Il modello di perfezione sarà la natura stessa a fornirlo; nei suoi cicli di nascita, crescita, proliferazione, decadimento, estinzione, il mondo vegetale nella dottrina del Loto è considerato una sorta di yoghi involontario: nascendo intraprende la sua disciplina, porta a frutto la capacità di generare, avvizzisce e si spegne in un circolo di rinascita che non ha fine. In questa prospettiva il rapporto uomo-natura invalso nel regime dei ‘dualismi occidentali’ è rovesciato: non è l’uomo misura del creato e culmine della scala dei viventi, ma è la natura nel complesso a essere misura a se stessa, modello di un ‘risveglio’ che per l’uomo invece è conquistato a fatica. La natura buddhica dell’universo, nella dottrina del Loto, non distingue tra un’ameba, una stella o un uomo. Dice Kûkai: “Il corpo del Buddha è il corpo di tutti gli esseri, e il loro corpo è quello del Buddha. Diverso eppure identico. Non diverso eppure non tale”.

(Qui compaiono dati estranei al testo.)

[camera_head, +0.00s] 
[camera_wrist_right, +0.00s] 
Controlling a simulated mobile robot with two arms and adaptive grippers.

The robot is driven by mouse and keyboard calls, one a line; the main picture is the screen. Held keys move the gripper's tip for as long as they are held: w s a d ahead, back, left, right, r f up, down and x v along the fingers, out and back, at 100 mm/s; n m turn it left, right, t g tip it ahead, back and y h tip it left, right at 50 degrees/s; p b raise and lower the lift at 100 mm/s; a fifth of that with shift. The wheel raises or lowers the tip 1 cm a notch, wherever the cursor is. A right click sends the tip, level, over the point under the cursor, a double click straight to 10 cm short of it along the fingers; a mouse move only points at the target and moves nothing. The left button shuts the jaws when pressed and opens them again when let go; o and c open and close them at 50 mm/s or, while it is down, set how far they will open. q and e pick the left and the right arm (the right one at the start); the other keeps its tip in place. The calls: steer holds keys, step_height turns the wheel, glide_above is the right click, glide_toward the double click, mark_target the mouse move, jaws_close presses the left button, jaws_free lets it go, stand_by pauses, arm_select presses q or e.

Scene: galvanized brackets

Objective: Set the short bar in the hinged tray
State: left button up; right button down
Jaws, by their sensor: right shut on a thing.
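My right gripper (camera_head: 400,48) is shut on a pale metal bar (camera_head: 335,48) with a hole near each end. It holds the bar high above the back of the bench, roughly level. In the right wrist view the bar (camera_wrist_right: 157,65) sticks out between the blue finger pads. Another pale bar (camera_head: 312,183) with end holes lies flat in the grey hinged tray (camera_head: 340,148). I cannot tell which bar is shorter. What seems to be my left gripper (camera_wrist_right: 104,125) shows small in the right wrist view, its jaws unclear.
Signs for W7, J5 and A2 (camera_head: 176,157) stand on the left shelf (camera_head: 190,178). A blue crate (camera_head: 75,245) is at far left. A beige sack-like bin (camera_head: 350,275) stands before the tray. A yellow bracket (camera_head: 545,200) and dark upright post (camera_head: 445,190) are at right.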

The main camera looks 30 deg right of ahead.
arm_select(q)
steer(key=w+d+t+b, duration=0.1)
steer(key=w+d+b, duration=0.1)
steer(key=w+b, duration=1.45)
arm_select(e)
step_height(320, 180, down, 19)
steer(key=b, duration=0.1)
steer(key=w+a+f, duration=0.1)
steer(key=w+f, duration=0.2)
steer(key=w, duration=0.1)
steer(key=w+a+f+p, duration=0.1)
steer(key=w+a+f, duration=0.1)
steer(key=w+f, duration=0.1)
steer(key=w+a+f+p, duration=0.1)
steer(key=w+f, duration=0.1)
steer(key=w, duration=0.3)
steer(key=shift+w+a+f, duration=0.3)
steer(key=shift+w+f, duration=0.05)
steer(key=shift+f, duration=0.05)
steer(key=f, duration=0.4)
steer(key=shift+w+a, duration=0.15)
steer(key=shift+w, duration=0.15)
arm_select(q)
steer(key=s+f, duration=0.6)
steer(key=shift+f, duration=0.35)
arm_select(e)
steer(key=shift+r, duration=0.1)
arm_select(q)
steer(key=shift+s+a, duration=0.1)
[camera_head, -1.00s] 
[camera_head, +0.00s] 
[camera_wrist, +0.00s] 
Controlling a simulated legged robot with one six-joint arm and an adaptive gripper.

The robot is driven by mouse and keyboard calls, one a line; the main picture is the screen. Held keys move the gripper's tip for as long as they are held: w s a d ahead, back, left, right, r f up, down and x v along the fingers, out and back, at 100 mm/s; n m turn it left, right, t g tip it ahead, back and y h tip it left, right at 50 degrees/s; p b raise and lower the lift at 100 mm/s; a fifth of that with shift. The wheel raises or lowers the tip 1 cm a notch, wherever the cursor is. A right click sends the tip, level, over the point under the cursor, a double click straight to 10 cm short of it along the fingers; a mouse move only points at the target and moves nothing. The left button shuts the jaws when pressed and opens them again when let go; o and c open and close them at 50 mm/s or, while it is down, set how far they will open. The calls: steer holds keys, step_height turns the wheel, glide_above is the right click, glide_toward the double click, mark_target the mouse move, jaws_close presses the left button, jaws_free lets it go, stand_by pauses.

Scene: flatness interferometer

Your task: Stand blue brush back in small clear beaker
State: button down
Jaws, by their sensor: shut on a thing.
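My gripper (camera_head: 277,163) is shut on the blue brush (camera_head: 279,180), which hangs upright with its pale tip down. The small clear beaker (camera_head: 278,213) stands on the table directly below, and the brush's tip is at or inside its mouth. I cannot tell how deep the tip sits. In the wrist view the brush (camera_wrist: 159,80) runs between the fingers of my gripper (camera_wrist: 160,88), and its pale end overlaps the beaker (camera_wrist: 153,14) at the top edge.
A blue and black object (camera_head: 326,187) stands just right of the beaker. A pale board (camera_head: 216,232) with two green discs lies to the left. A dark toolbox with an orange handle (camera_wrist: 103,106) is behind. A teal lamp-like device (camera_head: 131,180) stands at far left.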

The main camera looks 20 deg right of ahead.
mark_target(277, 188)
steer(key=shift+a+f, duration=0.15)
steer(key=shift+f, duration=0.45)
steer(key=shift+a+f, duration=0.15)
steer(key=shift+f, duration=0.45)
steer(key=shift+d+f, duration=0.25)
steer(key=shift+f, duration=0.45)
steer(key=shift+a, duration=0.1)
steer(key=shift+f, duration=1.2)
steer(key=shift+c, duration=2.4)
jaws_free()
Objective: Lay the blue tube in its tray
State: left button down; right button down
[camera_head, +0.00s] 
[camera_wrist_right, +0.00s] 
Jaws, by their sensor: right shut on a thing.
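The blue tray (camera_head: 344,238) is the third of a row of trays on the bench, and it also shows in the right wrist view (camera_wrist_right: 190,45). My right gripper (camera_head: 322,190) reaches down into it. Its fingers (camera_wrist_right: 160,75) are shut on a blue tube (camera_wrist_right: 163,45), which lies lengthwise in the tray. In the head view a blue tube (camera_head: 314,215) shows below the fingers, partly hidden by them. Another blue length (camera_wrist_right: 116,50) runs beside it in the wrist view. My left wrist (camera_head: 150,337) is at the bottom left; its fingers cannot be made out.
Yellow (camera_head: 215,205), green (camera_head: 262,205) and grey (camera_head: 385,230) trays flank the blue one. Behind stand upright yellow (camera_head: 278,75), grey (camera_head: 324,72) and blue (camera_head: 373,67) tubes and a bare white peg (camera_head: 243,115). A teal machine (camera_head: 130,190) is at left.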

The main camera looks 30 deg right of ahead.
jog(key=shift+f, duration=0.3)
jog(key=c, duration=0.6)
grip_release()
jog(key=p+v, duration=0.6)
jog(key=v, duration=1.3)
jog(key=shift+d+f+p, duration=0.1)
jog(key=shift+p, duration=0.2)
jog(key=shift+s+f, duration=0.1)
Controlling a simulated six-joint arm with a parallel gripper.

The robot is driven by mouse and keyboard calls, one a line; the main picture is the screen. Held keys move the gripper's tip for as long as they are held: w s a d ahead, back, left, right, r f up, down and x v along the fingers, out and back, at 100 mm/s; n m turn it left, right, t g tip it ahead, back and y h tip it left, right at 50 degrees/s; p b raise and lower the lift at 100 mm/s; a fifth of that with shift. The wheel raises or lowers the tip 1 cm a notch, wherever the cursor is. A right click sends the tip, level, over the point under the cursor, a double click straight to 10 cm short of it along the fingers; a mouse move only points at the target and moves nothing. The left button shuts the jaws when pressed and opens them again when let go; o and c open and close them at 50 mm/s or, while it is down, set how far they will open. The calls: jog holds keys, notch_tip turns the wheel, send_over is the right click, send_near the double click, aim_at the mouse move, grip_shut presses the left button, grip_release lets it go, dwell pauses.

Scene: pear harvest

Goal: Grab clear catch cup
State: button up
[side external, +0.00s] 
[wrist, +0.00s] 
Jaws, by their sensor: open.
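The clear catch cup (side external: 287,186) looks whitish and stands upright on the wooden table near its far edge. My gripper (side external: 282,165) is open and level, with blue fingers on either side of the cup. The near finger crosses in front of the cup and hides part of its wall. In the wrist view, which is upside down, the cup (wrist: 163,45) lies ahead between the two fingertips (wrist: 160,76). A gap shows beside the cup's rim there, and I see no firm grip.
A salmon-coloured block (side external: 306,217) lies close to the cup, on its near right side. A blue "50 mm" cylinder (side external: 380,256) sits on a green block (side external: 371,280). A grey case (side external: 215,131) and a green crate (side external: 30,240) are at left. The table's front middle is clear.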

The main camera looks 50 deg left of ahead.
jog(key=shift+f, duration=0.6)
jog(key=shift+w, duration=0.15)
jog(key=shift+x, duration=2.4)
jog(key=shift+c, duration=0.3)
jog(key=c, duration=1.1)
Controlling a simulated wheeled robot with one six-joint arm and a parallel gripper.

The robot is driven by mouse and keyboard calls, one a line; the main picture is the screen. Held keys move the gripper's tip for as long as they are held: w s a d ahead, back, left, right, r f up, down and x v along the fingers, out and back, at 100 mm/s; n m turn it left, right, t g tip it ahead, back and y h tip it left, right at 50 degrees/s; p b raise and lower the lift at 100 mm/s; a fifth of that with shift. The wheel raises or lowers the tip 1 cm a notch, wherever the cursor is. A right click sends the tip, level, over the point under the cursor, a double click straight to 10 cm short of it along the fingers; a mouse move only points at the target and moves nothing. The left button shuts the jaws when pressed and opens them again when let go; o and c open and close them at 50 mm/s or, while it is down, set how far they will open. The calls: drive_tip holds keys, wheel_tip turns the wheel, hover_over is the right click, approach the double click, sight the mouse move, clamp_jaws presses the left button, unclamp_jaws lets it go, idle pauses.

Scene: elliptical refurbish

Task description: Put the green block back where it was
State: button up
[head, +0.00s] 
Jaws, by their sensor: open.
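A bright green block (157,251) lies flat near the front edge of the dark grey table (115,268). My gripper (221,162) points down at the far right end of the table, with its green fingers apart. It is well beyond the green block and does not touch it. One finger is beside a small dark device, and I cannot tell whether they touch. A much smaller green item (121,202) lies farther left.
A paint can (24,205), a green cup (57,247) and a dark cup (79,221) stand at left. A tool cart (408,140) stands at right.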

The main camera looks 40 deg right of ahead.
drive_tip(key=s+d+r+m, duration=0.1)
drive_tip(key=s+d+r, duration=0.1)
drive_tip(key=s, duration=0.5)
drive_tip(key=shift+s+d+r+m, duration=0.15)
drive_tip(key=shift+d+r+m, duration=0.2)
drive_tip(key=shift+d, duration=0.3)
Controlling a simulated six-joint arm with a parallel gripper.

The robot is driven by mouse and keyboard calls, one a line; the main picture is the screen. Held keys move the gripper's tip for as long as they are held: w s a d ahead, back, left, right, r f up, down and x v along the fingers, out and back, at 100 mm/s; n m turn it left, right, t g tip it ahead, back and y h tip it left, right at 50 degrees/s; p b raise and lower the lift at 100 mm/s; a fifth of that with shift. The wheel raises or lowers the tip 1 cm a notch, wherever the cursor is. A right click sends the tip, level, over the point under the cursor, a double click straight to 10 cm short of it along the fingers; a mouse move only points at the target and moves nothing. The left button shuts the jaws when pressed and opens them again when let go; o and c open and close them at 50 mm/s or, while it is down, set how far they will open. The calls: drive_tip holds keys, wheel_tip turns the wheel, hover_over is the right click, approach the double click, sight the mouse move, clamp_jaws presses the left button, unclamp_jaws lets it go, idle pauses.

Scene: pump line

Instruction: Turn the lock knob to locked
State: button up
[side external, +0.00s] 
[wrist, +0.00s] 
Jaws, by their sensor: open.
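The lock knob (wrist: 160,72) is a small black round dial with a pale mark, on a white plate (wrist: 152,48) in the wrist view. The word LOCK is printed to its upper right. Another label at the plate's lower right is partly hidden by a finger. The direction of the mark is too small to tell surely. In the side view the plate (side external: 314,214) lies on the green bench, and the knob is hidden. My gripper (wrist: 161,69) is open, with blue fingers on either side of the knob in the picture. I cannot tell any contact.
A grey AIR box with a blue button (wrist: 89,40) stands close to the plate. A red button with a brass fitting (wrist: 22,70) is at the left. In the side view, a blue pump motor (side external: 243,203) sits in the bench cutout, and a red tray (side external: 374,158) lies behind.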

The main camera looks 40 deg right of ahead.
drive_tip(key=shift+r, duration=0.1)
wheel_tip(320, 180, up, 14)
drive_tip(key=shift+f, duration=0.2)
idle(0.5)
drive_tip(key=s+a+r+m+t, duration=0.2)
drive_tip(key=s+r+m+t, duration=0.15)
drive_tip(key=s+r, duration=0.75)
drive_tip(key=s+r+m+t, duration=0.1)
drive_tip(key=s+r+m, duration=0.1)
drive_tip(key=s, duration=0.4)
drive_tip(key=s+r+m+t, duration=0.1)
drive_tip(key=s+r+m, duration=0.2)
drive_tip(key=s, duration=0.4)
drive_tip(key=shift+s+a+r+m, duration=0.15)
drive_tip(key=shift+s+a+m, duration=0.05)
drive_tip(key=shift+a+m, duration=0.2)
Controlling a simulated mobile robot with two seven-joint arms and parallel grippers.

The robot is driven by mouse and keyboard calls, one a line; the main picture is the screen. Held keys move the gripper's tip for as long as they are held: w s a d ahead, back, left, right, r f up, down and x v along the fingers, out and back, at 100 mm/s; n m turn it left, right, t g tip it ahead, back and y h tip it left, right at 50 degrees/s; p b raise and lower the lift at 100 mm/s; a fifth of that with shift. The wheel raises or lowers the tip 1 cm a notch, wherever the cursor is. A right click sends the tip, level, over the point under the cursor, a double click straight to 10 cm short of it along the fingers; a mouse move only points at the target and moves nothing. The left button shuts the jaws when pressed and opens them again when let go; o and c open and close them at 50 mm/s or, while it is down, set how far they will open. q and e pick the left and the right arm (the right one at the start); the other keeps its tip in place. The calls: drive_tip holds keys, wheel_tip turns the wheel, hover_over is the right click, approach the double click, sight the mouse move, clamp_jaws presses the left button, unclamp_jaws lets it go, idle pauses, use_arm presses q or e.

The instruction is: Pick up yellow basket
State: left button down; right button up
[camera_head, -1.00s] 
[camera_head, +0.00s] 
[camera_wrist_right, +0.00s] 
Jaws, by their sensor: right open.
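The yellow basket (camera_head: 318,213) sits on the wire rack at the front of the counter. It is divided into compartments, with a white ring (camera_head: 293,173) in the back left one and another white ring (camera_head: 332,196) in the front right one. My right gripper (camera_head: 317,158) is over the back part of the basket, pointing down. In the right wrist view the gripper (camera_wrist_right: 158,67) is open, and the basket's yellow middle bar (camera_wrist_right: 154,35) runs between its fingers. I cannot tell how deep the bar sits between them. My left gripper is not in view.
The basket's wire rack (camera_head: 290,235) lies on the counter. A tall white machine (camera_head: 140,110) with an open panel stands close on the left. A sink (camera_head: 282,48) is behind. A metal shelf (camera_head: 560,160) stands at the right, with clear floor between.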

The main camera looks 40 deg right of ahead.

Man is not the measure of the cosmos and the creation at the top of the hierarchy of living entities, but it is nature in its totality that is the measure of itself, the model of a reawakening that humans attain with effort. According to the doctrine of the Lotus, the Buddhist nature of the universe makes no distinction between an amoeba, a star or a human being.